To summarise, there are three main parts to this agreement. Firstly, the investors pay cash to SPV and receive a certificate in return. Secondly, the SPV uses this cash to buy the asset from the issuer and at the same time enters into a lease agreement (where DEWA agrees to pay rentals). Finally, at maturity (generally five years), the issuer will buy back the asset from the SPV and pay back the initial sum, which it had received from the SPV.

Ijara Sukuk Structure

The DEWA sukuk issue is a typical example of a new way of financing, gripping the MENA region. Certainly, with the levels of liquidity increasing and investor confidence remaining strong, the U.K. government is also considering to join the global race in Islamic finance.
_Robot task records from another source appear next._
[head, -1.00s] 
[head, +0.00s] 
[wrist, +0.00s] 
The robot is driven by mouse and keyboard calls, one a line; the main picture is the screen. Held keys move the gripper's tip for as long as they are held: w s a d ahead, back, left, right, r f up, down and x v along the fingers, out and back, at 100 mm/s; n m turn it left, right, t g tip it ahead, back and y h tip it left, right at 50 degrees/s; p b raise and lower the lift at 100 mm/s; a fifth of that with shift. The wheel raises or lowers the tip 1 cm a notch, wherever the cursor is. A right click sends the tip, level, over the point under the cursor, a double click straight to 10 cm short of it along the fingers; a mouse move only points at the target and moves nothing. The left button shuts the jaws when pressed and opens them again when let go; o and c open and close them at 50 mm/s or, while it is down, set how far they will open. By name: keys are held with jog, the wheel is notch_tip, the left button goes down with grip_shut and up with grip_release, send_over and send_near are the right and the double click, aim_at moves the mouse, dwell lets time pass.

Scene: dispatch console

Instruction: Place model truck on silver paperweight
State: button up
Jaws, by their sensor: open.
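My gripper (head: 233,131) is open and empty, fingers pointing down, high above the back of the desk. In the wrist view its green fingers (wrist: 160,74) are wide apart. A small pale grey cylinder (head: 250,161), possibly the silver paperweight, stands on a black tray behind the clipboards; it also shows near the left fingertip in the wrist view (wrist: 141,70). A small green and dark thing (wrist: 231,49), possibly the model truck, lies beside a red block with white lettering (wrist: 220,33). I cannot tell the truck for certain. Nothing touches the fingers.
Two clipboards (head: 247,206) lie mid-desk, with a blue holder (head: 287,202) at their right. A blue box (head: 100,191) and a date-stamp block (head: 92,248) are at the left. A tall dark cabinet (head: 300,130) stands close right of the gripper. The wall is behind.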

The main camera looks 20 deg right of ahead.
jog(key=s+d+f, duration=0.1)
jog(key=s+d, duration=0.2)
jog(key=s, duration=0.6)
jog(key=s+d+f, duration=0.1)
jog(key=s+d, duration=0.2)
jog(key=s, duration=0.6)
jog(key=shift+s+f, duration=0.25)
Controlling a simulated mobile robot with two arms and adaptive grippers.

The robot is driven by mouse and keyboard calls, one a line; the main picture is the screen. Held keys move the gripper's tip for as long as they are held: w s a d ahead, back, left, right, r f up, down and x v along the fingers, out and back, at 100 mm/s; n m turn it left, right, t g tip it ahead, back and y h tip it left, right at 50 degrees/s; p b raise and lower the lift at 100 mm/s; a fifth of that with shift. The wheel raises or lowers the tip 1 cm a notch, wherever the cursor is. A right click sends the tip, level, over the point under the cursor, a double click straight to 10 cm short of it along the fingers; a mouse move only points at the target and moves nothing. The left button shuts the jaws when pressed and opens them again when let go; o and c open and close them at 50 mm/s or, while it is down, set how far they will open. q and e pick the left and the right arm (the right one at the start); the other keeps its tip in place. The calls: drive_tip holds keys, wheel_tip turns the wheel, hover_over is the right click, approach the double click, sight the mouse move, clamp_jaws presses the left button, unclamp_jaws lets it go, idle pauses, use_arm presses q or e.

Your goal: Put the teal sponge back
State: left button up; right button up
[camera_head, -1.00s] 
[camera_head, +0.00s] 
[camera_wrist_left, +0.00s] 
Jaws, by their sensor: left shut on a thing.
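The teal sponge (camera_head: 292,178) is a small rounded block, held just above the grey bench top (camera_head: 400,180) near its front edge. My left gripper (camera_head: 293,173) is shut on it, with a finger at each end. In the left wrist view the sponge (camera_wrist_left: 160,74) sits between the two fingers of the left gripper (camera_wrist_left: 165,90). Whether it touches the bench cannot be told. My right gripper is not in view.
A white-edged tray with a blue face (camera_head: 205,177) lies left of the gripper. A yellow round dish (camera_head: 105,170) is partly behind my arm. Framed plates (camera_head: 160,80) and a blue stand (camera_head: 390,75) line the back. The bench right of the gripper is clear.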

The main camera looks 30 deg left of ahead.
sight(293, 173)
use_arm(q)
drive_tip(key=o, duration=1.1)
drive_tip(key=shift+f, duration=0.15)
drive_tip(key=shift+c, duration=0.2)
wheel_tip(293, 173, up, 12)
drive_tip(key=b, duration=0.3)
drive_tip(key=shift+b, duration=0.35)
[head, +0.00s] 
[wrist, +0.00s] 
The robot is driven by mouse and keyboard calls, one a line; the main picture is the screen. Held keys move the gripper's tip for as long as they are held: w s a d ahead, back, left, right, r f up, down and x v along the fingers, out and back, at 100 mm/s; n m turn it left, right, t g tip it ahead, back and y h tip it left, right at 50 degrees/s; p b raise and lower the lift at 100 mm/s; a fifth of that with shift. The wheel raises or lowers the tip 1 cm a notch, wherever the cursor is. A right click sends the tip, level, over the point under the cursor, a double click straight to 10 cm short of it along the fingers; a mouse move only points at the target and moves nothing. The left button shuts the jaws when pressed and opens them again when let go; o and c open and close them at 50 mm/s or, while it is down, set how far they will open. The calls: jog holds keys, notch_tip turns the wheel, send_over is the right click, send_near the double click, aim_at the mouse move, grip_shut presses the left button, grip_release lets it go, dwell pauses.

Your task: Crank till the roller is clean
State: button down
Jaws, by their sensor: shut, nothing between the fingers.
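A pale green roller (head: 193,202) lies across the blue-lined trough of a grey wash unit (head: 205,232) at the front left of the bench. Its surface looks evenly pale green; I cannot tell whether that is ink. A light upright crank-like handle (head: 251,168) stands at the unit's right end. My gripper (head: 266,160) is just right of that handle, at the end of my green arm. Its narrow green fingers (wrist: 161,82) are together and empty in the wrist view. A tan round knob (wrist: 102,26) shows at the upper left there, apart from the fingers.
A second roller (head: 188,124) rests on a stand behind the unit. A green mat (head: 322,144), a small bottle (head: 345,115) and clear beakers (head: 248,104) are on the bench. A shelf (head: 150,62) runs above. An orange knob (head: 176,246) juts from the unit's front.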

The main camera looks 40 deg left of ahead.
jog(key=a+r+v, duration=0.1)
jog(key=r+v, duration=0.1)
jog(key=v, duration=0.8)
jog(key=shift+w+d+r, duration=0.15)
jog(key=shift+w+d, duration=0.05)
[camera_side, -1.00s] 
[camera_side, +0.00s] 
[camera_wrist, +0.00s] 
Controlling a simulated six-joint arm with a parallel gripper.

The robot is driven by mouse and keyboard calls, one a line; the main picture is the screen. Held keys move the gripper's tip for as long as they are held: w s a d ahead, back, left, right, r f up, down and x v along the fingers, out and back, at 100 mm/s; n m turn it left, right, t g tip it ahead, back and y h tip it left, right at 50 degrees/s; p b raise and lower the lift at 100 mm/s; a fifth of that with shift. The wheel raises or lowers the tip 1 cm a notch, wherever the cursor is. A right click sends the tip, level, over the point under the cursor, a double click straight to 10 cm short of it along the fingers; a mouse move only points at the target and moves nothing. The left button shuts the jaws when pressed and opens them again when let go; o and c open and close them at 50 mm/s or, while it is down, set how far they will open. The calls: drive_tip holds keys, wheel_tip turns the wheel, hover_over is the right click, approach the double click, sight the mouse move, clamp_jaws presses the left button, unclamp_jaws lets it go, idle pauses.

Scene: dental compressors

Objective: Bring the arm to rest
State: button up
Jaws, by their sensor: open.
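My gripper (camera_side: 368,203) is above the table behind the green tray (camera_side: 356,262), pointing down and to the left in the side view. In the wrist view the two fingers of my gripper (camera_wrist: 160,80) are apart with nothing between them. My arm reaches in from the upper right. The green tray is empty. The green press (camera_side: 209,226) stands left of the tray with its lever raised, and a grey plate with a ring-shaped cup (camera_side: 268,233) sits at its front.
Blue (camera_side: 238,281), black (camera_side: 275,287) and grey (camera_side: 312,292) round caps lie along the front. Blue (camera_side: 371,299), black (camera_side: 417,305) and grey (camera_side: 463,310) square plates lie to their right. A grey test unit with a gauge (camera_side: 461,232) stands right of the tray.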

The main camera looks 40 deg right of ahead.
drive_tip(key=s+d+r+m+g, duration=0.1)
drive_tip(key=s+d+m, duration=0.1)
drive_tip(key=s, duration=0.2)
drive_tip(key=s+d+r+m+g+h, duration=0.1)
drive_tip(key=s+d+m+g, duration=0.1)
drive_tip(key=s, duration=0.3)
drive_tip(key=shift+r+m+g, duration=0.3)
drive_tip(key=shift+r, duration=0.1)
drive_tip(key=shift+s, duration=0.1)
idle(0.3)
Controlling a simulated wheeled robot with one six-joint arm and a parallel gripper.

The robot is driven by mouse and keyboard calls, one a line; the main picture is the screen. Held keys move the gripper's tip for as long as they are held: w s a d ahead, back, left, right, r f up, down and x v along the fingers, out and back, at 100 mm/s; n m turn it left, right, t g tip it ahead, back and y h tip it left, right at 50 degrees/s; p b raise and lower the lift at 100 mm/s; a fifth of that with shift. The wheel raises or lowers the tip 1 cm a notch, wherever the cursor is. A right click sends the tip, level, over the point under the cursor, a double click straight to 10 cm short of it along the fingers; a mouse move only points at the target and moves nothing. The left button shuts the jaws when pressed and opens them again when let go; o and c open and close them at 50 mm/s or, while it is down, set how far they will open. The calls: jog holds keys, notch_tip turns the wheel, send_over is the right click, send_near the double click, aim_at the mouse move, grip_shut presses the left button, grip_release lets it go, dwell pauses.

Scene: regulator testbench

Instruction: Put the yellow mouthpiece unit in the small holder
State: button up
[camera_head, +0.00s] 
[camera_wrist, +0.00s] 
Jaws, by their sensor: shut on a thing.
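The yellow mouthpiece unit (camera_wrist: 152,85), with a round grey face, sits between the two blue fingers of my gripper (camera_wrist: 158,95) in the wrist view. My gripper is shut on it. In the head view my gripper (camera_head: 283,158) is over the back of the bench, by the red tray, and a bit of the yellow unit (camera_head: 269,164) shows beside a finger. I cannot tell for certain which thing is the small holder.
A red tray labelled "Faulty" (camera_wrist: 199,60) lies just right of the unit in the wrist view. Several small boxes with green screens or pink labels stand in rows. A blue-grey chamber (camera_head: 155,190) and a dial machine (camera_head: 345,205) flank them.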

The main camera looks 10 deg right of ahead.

The below table, shows some of the strong performers in the sukuk space globally.

Islamic Securities by Country

It is interesting to note some surprise showings. For example, generally the United States has shown a lukewarm response to Islamic finance. Having said this, there is strong effort at a private level to engage with the government in creating a conducive environment for the industry. At the same time, it is promising to see supportive developments at government levels in countries such as Saudi Arabia and Indonesia which have historically been not so keen on developing the industry. The example of Malaysia has been an inspiration for many countries.

This increased activity certainly bodes well for overall economic story in the MENA region. As noted in this article, previous oil booms have not led to long term economic success in MENA due to little financial depth in the region. However, the development of the sukuk industry shows that the market is becoming more sophisticated. More importantly, this increased sophistication is being achieved with an eye on the religious and moral understanding of the Muslim world.